I may have finally reached my breaking point. After 24 years I think I might have finally lost my patience with people, and the things they do. I remember the first time I was lied to. I was five when I first discovered that Santa Claus wasn't real. The little white lie that most parents tell their children snowballed into a full blown scandal. I couldn't believe that they would lie to me about something so arbitrary, and too this day I am still filled the same sense of betrayal when someone goes back on their word.

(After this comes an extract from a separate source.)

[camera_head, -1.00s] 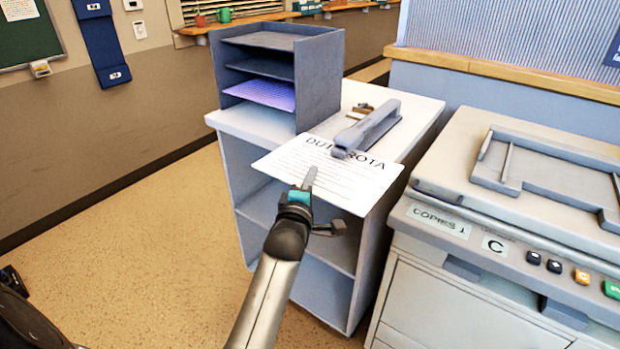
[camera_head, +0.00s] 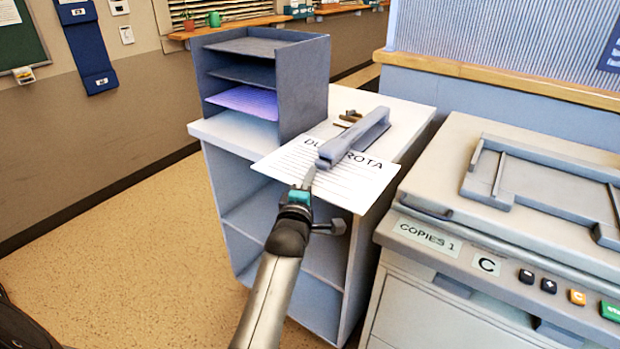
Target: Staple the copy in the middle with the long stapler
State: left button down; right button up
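The copy (camera_head: 290,163), a white sheet headed "DUTY ROTA", lies partly on the white cabinet top and sticks out past its front edge. The long grey-blue stapler (camera_head: 362,134) lies on the cabinet top, its near end over the sheet's heading and hiding some letters. I cannot tell whether the sheet is between its jaws or only under it. My left gripper (camera_head: 308,180) is at the sheet's near edge, one finger on top; the lower finger is hidden. It appears shut on the sheet. My right gripper is not in view.
A dark blue letter tray rack (camera_head: 312,92) with a lilac sheet (camera_head: 245,100) stands left of the stapler. A small brown and dark object (camera_head: 349,117) lies behind the stapler. The copier (camera_head: 450,185) stands close on the right.

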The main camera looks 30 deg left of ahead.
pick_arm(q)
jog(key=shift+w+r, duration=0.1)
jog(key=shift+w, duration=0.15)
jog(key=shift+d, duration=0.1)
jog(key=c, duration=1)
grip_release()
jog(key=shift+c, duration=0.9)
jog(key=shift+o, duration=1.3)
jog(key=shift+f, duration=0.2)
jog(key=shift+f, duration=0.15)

My trust issues are much more layered and deep now, but they seem to unravel every part of my life. Friends went behind my back and spread rumors, or abandoned me in a time of need, but things really escalated when I was 15. A group of friends thought it would be funny to force me to allow my crush to feel me up. When you make someone feel guilty their most common rebuttal is to blame everything on you, so when I started balling my eyes out they informed me that it was for my own good. No one will ever love a prude like you.
I recovered and started making new friends and connections. Then one night when I was 18 one of my friend convinced me to go back to his room on the promise that we weren't going to have sex. He lied, and I left that night a shattered girl. It took years for me to become the whole woman I am today.

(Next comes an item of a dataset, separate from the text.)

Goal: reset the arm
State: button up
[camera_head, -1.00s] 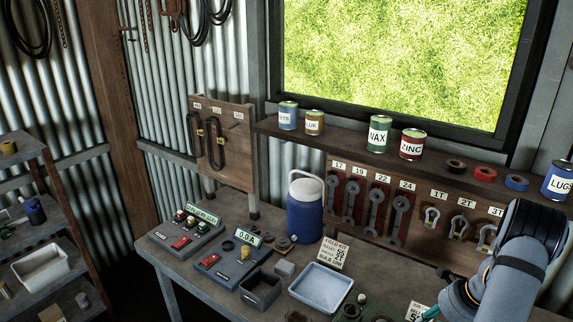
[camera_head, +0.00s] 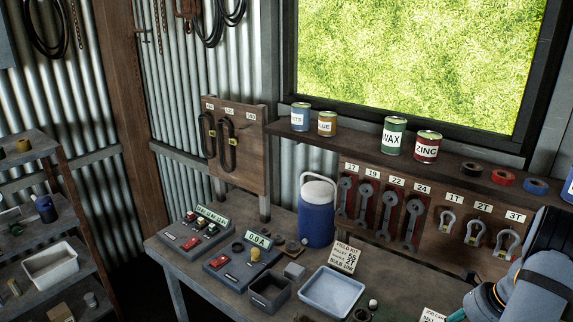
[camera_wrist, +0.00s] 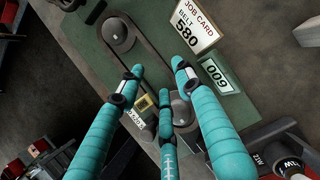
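My arm (camera_head: 540,275) shows at the lower right of the head view. Part of my teal gripper shows at the bottom edge there, beside a white card. In the wrist view my gripper (camera_wrist: 162,82) has three teal fingers, spread apart with nothing clearly held between them. Below the fingers lies a green board (camera_wrist: 85,30) with a dark belt (camera_wrist: 151,55) running between a round pulley (camera_wrist: 120,34) and a second pulley (camera_wrist: 182,112). The fingers partly hide the belt and the second pulley. I cannot tell whether a fingertip touches them.
The bench also bears a blue cooler (camera_head: 316,215), a pale tray (camera_head: 333,291) and a dark bin (camera_head: 268,292). A shelf with cans (camera_head: 394,137) runs under the window.

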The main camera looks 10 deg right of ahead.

After years of failed friendships and relationships I have to admit there is still a piece missing. I have difficulty opening up to people because some people don't enjoy talking about my miseries. I would wait until at least three months into a relationship to start emotional intimacy, but people would usually break contact after this point.
I started being more transparent after someone told me I shouldn't be ashamed. I told the next guy I dated about being raped and he told me I shouldn't talk about it because it was a sign of weakness. He left immediately after.

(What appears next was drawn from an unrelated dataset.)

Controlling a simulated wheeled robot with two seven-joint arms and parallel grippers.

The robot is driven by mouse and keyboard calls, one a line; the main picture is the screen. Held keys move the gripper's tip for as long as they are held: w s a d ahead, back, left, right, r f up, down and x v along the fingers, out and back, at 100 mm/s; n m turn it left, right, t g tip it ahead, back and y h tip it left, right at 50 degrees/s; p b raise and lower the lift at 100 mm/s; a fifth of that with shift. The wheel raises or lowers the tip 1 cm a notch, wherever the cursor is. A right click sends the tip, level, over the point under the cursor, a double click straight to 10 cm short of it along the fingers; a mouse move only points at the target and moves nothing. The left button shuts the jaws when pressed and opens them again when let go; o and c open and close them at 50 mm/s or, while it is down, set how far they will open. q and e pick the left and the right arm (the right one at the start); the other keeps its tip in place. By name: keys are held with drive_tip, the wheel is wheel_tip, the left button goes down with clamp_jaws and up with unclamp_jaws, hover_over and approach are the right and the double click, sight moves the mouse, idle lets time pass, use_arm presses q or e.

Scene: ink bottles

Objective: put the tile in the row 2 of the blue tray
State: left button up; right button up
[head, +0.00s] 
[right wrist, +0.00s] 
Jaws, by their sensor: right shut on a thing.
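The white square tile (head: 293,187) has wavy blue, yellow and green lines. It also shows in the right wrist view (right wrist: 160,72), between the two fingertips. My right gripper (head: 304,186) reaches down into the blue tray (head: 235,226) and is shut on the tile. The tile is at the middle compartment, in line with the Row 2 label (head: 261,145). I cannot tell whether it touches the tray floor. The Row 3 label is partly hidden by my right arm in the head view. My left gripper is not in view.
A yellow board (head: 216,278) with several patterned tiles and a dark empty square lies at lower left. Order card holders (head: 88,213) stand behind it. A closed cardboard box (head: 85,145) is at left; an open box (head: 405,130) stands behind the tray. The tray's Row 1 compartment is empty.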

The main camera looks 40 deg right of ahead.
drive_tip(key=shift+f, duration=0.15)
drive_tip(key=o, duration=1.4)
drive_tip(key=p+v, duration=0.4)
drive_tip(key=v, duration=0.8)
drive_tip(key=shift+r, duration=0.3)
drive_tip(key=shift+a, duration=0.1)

The next guy I started seeing begged me to open up to him. He told me that he thought I was amazing and wanted to be there for me even after we broke up. I have been told this many times before, but this time he seemed to make an actual effort. Then he started seeing someone knew and dropped contact with me.
I have dated seven men and have lost five close friends since I turned 18. I really want to have a friend that I can depend on, and who won't judge me for what other people have done to me. I am starting to believe that I should shut myself off from other people emotionally again. I don't know why people take out their anger on me. I don't know why people so often confide in me, and engender trust with me when they have no intention of returning the favor. I don't deserve to be treated like this.